TO garnish each kebab

Method

  1. Trim all of the sinews and most of the fat from the meat and cut into 2.5 cm (1") cubes
  2. Add the pistachio nuts to a food processor with a steel cutting blade and blitz to rice-sided pieces
  3. Add the meat cubes to the food processor.
  4. Add the chili powder, cumin, sumac (or lemon), thyme and salt and pepper.
  5. Pulse the food processor until you have a pretty chunky mince. Don't puree it to a meat paste!
  6. Using about 5 or 6 metal skewers, wrap a good handful of the meat mixture around each skewer.
  7. Refrigerate for an hour or two if you can as it will allow the meat to settle and the flavours to mingle.
  8. Cook the kebabs on a very hot grill or barbecue for about 4 to 5 minutes, turning now and again.
  9. Add the chopped parsley and thinly sliced onion to a bowl and squeeze the juice from ½ a lemon over the onions.
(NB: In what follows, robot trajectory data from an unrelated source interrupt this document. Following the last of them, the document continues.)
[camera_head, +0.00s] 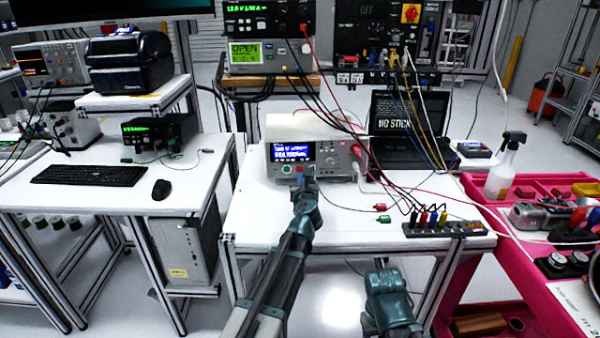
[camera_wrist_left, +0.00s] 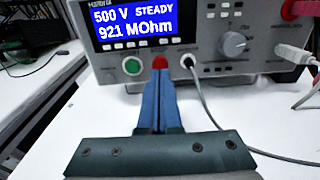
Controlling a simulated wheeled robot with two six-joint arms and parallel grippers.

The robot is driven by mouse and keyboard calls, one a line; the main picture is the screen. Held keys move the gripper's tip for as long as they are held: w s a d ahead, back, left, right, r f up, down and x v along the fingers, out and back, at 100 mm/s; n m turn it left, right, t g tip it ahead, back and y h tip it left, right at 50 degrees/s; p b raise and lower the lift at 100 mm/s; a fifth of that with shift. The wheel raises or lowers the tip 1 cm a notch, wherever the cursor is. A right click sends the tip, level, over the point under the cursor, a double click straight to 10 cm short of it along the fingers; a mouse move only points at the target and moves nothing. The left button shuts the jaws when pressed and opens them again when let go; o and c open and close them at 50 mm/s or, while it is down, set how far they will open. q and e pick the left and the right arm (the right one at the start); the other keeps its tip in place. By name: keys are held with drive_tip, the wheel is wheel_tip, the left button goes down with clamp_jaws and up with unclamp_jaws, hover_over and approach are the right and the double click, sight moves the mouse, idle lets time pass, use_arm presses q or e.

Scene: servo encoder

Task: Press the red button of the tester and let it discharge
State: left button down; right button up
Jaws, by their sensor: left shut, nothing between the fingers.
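The tester (camera_head: 348,160) is a grey bench unit on the white table, with a lit blue screen. In the left wrist view, the tester (camera_wrist_left: 200,70) reads "500 V STEADY" and "921 MOhm". Its red button (camera_wrist_left: 160,62) is low on the front panel, right of a green button (camera_wrist_left: 132,65). In the head view, my left gripper (camera_head: 308,180) is in front of the tester. My right gripper (camera_head: 380,265) is low before the table; its fingers are unclear.
A grey cable (camera_wrist_left: 203,100) runs from the panel, right of my fingers. Several colored leads (camera_head: 432,216) end in a dark strip at the table's front right. A laptop (camera_head: 408,125) stands behind right. A pink cart (camera_head: 500,270) with a spray bottle (camera_head: 502,170) is at right.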

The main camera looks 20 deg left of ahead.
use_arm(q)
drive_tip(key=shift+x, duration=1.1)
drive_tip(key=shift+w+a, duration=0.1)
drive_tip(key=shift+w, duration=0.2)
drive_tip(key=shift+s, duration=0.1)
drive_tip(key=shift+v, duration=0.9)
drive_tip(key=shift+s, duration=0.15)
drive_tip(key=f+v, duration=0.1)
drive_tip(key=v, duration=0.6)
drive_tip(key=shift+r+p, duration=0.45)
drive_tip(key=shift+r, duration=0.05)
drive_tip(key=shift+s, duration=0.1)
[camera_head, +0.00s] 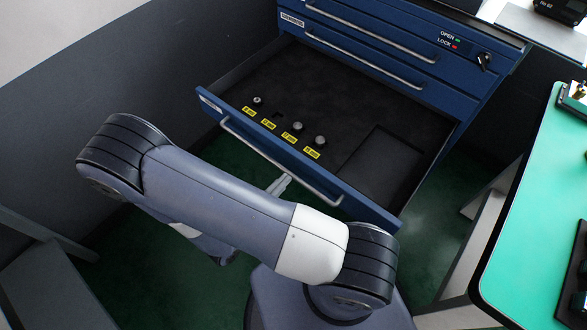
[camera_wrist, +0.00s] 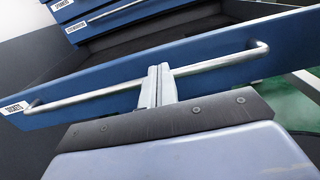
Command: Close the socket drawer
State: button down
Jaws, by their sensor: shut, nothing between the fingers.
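The socket drawer (camera_head: 365,207) is the pulled-out blue drawer of the cabinet, standing far open. Its dark tray holds a few small sockets (camera_head: 296,126) beside yellow size labels; one labelled spot looks empty. A long silver handle (camera_head: 255,152) runs along its front. In the wrist view the drawer front (camera_wrist: 225,50) carries a white label reading SOCKETS, and the handle (camera_wrist: 100,97) crosses behind my fingers. My gripper (camera_head: 280,184) is shut and empty, in front of the drawer near the handle's middle. In the wrist view its fingertips (camera_wrist: 158,70) overlap the handle; contact cannot be told.
Closed blue drawers (camera_head: 385,35) with silver handles sit above, with an OPEN/LOCK switch (camera_head: 484,62) at their right; the green light's label reads OPEN. A green-topped table (camera_head: 530,210) stands at the right. A dark grey wall is on the left. Green floor shows below the drawer.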

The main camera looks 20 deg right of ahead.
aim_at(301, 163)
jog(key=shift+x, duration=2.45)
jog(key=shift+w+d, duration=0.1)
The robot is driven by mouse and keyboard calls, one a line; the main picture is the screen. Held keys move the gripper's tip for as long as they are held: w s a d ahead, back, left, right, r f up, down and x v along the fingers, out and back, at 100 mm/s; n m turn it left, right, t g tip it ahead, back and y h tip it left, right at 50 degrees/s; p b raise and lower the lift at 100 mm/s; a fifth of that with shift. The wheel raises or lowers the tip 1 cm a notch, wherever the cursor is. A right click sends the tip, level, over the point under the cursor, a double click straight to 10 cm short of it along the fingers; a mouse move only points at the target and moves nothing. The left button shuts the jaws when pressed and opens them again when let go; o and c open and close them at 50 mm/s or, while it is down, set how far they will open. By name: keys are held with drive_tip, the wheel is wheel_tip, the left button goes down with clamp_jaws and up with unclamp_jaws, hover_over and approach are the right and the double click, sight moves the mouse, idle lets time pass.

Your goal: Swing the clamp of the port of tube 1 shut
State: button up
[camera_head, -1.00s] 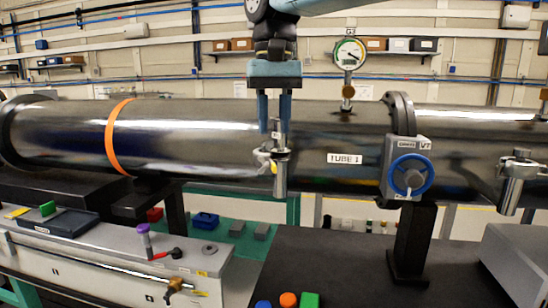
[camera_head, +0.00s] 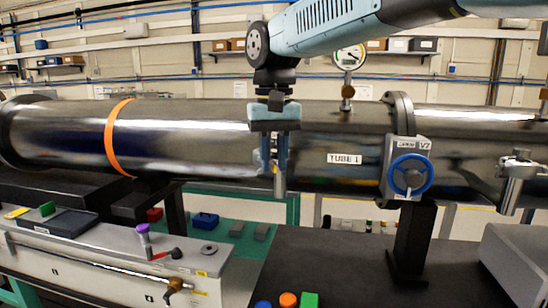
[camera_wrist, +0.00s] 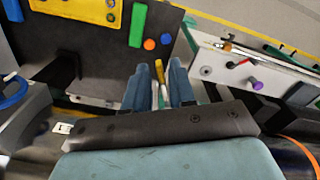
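Tube 1 (camera_head: 345,176) is the long shiny metal tube across the head view, with a "TUBE 1" label (camera_head: 344,158). Its port (camera_head: 279,186) is a short metal stub on the near side, left of the label. My gripper (camera_head: 274,170) points down at the port, its fingers over the clamp, which they mostly hide in the head view. In the wrist view my gripper (camera_wrist: 160,85) has its two blue fingers apart, with a narrow yellow piece (camera_wrist: 159,75) and some metal showing between them. Contact with the fingers, and how far the clamp is swung, cannot be made out.
A valve with a blue handwheel (camera_head: 411,175) stands right of the label. A gauge (camera_head: 349,60) rises above the tube. Another port with a clamp (camera_head: 516,180) is at far right. A dark bench (camera_head: 340,260) and a grey bench (camera_head: 100,258) lie below.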

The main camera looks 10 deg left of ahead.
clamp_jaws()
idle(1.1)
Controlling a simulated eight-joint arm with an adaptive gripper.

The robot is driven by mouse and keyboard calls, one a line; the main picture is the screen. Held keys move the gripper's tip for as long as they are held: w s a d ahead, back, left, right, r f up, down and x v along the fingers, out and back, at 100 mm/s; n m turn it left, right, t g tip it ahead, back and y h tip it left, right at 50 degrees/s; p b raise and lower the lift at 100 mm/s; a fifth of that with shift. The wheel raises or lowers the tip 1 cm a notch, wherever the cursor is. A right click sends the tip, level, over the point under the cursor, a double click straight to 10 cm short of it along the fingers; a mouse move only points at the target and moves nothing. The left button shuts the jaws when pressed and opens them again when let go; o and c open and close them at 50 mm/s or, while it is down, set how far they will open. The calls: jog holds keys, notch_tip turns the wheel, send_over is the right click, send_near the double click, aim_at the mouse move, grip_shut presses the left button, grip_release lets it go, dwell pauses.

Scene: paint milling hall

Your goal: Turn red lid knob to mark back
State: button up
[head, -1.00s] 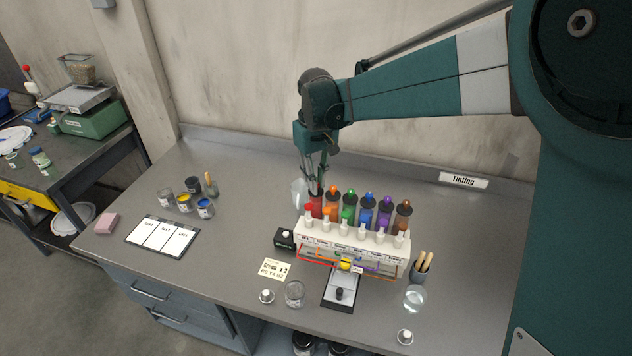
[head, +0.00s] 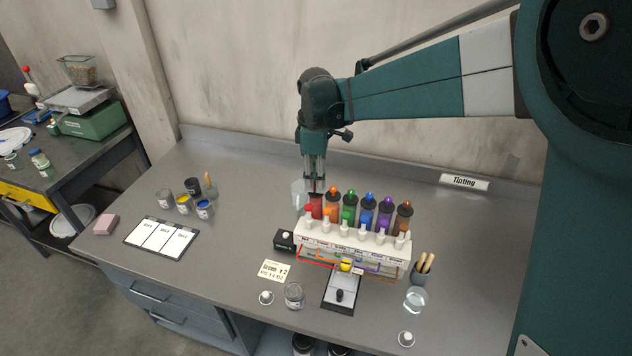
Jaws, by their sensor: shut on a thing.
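The tinting dispenser (head: 325,233) stands on the grey bench, with a row of bottles behind its white front panel: red, orange, green, blue, purple and brown. The red bottle (head: 317,207) is at the left end of the row. My gripper (head: 315,190) points straight down over the red bottle, with its fingers shut at the bottle's top. The red lid knob is hidden between the fingers, and its mark cannot be made out.
A clear vessel (head: 298,194) stands close left of my gripper. The orange bottle (head: 333,208) is close on the right. A black box (head: 284,240), a recipe card (head: 275,271) and a glass jar (head: 294,295) lie in front.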

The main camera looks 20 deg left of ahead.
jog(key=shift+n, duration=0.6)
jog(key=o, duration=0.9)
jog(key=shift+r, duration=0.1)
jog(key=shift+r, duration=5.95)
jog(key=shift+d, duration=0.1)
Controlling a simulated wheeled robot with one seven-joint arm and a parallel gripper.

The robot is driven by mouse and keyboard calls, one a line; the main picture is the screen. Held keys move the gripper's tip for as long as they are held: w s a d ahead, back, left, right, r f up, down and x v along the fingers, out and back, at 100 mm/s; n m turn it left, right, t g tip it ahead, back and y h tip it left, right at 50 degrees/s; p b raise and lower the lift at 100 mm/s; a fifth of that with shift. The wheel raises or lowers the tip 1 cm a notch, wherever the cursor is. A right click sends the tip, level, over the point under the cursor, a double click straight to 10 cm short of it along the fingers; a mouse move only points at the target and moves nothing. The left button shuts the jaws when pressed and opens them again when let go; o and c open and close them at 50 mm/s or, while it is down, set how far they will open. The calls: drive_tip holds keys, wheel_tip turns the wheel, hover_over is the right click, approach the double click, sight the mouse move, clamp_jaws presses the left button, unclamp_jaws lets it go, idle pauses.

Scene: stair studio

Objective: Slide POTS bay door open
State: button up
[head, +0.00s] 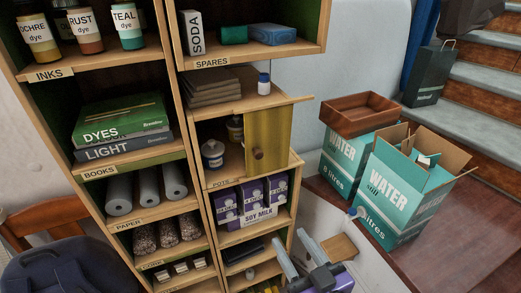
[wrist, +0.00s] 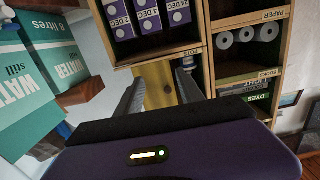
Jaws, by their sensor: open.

Add a good pinch of salt and toss the mixture well.
  10. Warm the tortillas, don't toast them.
  11. Season the salad leaves with olive oil, the remaining lemon juice and a pinch of salt.
  12. Lay a selection of salad leaves on the tortilla, add a dollop of Greek yogurt and a handful of mint and onion.


Add a pinch of chili powder, sea salt, cumin powder, thyme leaves and a dash of olive oil to each kebab as you make them, roll up and serve. I prefer to make them up as I am eating them, but it's your call.

Chef's note

Although Jamie put the pistachios in with the meat, they stayed mainly in one piece (and kept falling off the kebabs), so I would be inclined, next time, to blitz them to small rice-sized pieces, before adding the meat.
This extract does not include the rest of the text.